Rose is in the latter category. She was crowned Miss Arizona 15 years ago, and she’ll trot out the sash and the crown for the occasional inspirational talk — but she’s retired from the circuit and gave up her acting dreams shortly after she married an ambitious, up-and-coming talent agent and had a son.

So how did Rose end up in a drag club late at night, posing as a man posing as a woman in order to win enough to cash to fund an excursion to Kentucky to help a new friend find her children?

That’s the intriguing setup to “Miss Arizona,” a well-made, first-time feature from writer-director Autumn McAlpin.

“Miss Arizona”

Cinedigm presents a film written and directed by Autumn McAlpin. No MPAA rating. Running time: 94 minutes. Now showing at AMC Woodridge and also available on demand.

With earnest, likable performances from Johanna Braddy (“Quantico”) as Rose and the ensemble cast of Dana Wheeler-Nicholson, Robyn Lively, Shoniqua Shandai and Otmara Marrero, this is a just-miss, with much to admire but just too many predictable and needlessly over-the-top plot points.

Braddy’s Rose is married to the irredeemable Rick (Kyle Howard), a successful Hollywood agent who literally gets out of bed rude, dismissive and self-centered — taking business calls, prepping for a solo weekend trip to the Tony Awards, treating Rose like a child as he scolds her about money management.

When Rose is asked to be a last-minute fill-in as a motivational speaker for a group of women, she has no idea the “gig” is at a safe-haven home for four women, each who has been through hell.

At first, these tough and cynical and understandably skeptical women are rolling their eyes and openly mocking Rose — especially when they find out she’s a wealthy, stay-at-home mom who seems to have not a care in the world.

Eventually, though, the bonding begins. Rose finds herself accompanying the women on a series of wacky and sometimes dangerous adventures, as an escape from one threat leads to a mission to reunite Robyn Lively’s Leslie with her children, who have essentially been kidnapped and hidden away by her ex.

“Miss Arizona” alternates, not altogether gracefully, from heavy, tear-jerking moments to slapstick comedy, sometimes within the same sequence. Given the nature of the stakes at hand, it’s a little difficult to believe some of the lighter moments would occur in the fashion laid out here.

(There’s also the unfortunately tone-deaf work by Steve Guttenberg as an out-of-nowhere villain who is just vicious for the sake of being vicious.)

And the aforementioned West Hollywood drag club sequence has its moments but goes on FOREVER.
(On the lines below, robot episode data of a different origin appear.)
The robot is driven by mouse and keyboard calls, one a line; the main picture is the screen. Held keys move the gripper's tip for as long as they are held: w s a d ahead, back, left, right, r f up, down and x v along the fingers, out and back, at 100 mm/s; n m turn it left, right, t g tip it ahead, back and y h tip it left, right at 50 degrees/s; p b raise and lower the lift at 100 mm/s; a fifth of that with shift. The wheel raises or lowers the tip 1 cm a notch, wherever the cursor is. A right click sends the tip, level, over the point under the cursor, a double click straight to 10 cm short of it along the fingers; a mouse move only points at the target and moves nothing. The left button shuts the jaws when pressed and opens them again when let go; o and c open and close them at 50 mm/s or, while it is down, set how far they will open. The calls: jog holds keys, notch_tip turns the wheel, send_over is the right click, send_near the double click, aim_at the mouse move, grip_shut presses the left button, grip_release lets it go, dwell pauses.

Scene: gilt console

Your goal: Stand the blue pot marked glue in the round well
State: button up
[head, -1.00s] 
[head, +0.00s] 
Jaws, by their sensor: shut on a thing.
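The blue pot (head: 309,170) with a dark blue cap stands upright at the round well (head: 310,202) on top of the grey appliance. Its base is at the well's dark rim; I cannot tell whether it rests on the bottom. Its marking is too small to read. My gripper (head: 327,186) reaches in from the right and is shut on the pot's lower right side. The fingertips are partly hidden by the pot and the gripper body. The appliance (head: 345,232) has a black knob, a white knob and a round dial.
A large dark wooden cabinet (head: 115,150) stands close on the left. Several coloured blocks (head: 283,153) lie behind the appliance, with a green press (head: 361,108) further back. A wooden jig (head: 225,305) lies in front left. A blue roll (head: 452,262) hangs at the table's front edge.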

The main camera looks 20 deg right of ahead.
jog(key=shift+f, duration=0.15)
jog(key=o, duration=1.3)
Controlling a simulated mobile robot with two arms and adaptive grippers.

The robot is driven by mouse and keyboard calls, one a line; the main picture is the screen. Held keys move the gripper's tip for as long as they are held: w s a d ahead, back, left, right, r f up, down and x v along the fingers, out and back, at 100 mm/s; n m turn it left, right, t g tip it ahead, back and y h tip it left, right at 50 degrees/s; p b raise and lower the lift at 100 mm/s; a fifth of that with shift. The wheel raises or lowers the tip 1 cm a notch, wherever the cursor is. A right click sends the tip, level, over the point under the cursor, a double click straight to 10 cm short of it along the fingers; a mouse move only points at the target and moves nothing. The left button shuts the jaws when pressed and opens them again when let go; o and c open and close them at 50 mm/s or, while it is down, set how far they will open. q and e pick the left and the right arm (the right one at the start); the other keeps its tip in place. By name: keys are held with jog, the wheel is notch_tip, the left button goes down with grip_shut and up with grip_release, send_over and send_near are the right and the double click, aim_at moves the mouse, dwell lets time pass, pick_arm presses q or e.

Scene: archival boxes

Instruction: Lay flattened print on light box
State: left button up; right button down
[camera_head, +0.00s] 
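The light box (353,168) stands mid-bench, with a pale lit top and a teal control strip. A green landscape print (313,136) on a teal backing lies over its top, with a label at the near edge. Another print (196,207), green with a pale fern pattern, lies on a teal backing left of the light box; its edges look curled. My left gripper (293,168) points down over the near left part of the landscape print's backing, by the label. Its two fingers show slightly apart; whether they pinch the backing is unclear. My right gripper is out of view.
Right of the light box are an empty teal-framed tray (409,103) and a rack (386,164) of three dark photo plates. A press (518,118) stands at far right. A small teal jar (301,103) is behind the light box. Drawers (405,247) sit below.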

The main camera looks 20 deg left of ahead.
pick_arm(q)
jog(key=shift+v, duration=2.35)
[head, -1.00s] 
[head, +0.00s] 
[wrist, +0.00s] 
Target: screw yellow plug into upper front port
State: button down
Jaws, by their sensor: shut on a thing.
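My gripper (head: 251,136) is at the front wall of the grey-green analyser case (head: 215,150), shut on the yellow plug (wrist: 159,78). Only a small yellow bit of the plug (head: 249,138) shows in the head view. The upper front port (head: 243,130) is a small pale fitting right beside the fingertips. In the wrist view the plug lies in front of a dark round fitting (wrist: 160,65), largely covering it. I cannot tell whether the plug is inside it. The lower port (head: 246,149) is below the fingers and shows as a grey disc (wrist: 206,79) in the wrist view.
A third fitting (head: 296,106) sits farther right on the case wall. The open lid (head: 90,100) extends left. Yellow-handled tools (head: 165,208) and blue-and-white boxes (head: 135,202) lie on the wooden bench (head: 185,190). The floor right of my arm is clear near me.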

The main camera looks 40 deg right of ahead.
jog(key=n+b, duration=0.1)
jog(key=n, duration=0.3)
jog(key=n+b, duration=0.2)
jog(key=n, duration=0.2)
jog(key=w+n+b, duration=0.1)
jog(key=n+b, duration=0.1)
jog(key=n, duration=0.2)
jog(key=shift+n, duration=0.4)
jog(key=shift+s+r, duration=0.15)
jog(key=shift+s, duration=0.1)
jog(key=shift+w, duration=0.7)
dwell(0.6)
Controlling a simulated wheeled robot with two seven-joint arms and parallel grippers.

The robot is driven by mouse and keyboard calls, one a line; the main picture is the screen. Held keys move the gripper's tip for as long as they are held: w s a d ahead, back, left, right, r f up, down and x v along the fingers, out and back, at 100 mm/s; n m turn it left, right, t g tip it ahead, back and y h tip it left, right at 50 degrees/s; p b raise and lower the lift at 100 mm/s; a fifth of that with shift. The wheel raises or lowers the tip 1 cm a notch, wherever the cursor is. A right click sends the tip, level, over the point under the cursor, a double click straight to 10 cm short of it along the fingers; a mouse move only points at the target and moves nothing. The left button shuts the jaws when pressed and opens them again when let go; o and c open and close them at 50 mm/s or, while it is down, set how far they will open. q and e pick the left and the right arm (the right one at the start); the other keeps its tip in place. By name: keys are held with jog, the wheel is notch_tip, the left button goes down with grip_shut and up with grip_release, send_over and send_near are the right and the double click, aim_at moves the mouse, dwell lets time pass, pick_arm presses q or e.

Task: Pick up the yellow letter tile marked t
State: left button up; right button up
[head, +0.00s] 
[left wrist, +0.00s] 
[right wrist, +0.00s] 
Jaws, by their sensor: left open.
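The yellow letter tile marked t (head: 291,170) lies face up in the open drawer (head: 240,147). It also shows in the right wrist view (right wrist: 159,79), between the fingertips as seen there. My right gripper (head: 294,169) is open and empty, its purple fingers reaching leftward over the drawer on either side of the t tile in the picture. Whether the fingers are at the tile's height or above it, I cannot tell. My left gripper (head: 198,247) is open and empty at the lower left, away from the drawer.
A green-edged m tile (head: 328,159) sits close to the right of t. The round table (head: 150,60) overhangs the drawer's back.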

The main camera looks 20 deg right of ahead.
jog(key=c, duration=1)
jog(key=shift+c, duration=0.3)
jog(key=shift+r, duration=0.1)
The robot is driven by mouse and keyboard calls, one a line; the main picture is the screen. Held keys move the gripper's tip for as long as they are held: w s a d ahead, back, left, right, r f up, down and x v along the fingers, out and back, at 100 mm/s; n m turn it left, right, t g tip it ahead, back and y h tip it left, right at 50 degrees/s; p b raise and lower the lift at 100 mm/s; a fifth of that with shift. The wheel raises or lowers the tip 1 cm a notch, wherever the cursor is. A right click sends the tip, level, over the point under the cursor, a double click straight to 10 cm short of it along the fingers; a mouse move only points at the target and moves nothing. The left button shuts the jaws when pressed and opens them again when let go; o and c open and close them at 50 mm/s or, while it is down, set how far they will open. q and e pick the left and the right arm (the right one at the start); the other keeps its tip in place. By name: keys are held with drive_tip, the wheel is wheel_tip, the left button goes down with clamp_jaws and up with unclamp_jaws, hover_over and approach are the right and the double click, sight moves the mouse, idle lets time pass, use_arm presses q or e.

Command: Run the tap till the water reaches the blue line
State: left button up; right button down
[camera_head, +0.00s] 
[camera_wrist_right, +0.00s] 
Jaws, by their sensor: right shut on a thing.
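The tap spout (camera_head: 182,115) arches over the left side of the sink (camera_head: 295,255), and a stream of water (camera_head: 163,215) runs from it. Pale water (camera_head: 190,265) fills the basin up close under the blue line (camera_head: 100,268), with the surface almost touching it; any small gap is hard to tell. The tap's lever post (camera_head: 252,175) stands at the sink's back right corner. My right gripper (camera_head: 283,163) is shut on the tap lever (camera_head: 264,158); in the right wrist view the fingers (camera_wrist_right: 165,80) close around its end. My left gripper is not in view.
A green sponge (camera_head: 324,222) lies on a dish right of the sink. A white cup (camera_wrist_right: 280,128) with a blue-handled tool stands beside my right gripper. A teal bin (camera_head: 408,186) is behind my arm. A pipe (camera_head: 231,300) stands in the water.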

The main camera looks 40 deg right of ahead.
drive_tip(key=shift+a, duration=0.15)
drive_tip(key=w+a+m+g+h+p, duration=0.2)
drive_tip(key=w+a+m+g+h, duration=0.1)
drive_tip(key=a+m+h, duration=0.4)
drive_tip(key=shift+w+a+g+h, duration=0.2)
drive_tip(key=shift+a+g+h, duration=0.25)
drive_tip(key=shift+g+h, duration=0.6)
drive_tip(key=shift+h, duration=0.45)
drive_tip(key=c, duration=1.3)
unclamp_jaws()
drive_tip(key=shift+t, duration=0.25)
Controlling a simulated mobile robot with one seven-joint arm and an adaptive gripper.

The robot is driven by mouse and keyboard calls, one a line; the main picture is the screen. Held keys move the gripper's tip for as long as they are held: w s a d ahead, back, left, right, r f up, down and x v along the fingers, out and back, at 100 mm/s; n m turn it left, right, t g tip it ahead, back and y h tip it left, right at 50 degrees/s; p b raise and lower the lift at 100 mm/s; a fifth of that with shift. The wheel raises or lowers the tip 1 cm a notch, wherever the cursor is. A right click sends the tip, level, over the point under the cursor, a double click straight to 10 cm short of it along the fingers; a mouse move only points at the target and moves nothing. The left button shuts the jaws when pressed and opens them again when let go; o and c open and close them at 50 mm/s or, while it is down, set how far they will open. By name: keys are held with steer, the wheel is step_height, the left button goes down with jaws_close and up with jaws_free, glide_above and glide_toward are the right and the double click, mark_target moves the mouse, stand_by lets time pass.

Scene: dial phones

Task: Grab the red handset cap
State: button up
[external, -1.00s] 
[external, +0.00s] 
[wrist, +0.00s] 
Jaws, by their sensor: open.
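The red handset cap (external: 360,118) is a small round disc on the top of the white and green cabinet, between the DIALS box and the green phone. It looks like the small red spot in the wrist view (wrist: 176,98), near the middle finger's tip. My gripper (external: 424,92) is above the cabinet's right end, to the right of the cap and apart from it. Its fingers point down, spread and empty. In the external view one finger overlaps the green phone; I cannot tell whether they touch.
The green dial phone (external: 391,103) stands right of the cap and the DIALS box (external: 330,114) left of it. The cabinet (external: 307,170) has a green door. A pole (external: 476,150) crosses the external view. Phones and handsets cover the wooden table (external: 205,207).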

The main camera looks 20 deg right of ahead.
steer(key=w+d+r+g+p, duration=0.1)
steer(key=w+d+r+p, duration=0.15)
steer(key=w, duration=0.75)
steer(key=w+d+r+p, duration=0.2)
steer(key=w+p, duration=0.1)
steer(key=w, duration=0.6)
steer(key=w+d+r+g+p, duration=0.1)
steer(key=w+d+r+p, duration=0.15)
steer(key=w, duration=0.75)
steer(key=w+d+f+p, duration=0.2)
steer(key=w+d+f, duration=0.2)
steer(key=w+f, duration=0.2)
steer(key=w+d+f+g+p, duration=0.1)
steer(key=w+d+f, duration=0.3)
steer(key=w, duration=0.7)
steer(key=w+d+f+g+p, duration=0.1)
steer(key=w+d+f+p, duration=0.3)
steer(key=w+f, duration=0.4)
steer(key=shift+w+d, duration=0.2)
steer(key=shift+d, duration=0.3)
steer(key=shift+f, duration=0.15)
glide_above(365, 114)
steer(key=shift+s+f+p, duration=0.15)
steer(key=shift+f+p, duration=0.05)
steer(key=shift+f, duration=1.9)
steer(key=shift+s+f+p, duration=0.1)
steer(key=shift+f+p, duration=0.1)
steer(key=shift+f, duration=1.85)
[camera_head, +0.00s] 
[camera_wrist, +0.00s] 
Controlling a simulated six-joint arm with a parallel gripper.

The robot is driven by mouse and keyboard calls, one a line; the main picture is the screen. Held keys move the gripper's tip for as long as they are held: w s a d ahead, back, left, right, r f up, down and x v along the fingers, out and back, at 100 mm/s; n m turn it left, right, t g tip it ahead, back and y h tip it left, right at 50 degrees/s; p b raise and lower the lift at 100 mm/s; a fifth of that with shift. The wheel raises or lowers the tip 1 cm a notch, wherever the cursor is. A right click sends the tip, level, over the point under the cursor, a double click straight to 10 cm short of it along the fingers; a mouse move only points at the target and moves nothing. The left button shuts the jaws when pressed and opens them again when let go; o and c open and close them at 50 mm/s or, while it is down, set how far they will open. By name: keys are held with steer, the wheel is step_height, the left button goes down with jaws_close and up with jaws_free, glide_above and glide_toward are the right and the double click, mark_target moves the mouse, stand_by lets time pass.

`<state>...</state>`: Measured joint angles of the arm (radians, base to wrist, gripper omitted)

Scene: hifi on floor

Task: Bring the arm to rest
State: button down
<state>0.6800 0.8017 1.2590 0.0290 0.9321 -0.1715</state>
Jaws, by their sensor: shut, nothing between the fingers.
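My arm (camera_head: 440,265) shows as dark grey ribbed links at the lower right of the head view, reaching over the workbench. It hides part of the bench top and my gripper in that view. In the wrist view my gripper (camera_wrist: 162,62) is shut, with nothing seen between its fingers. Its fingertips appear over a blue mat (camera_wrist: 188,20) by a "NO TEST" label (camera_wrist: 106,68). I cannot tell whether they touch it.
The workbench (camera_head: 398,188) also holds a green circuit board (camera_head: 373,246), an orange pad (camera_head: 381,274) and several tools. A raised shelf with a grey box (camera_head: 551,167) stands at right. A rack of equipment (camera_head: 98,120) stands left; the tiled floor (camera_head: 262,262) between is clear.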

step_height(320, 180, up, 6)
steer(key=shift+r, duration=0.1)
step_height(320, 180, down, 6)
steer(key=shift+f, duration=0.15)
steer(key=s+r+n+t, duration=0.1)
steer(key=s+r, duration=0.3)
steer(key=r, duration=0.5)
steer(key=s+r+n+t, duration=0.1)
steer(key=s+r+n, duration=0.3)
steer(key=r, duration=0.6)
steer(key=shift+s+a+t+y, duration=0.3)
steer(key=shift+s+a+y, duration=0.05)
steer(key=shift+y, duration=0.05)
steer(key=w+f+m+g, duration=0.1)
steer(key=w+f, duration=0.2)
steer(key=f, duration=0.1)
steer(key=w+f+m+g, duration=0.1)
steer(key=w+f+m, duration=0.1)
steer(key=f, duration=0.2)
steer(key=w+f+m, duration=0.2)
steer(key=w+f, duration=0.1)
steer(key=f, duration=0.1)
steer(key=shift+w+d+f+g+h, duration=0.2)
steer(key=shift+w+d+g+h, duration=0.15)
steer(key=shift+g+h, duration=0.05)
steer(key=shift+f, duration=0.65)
Still, thanks to some well-crafted dialogue and the strong performances, we can’t help but get choked up when the fish-out-of-water Rose finds her footing with the help of her unexpected new friends. Every single one of the women in this film deserves a better life than the one that’s been given to her. And, by leaning on each other, they make those better lives into real possibilities.